A 2010 study by researchers at UConn and the Harvard Graduate School of Education found that 61 percent of TFA members kept teaching more than two years. The number dropped quickly from there—only 50 percent stayed on after 2.66 years.
In Connecticut, 150 of the 400 TFA alumni—those who’ve completed their two-year commitment—remain in the teaching profession, according to TFA’s Montoya.
There are 60 TFA corps members in New Haven—28 at Achievement First charter schools and the rest at city-run public schools, according to Montoya. Another 85 TFA alums teach in New Haven schools, including Achievement First.
New Haven Public Schools hired 12 new TFA recruits in 2009-10, 18 in 2010-11, and 16 in 2011-12.
Canelli was asked if two years of teaching is worth it for the district, especially since many teachers hit their stride in their third or subsequent years.
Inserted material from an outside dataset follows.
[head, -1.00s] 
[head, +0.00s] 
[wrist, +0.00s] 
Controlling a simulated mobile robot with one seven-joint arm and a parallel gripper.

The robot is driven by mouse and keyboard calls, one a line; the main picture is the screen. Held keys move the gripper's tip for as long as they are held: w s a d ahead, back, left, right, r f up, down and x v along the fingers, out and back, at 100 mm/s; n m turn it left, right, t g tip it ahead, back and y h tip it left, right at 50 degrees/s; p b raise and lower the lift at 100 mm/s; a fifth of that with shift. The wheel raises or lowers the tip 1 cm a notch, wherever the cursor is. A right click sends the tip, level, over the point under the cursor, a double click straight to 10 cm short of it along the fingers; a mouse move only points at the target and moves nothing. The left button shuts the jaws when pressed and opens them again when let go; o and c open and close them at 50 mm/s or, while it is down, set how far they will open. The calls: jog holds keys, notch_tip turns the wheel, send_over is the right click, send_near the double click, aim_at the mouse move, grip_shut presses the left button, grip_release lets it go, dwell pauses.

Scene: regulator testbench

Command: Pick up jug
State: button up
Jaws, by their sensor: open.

“If you asked me that five years ago, I would have said no,” Canelli responded. “But I wouldn’t say that now,” because TFA has improved the quality of its recruits.
Even if they end up leaving, “I do think two years of a good teacher is definitely worth it,” Canelli said—because of the energy the recruits bring, because of how hard they work, and because of their skills in planning curricula and making decisions based on data.
Back at Wexler/Grant, Principal Breland is crossing her fingers that Shorrock will stay.
“If she stayed, it would be wonderful for us, for the students and the families,” said Breland. “But we also understand that this is something she’s exploring.”
Shorrock said if she doesn’t stay on, “what I learned at Wexler/Grant will be pivotal” to her career in education. “I can’t imagine learning more.”
(Update June 22: Kaitlyn Shorrock left the school at the end of the year to pursue a Fulbright in Spain.)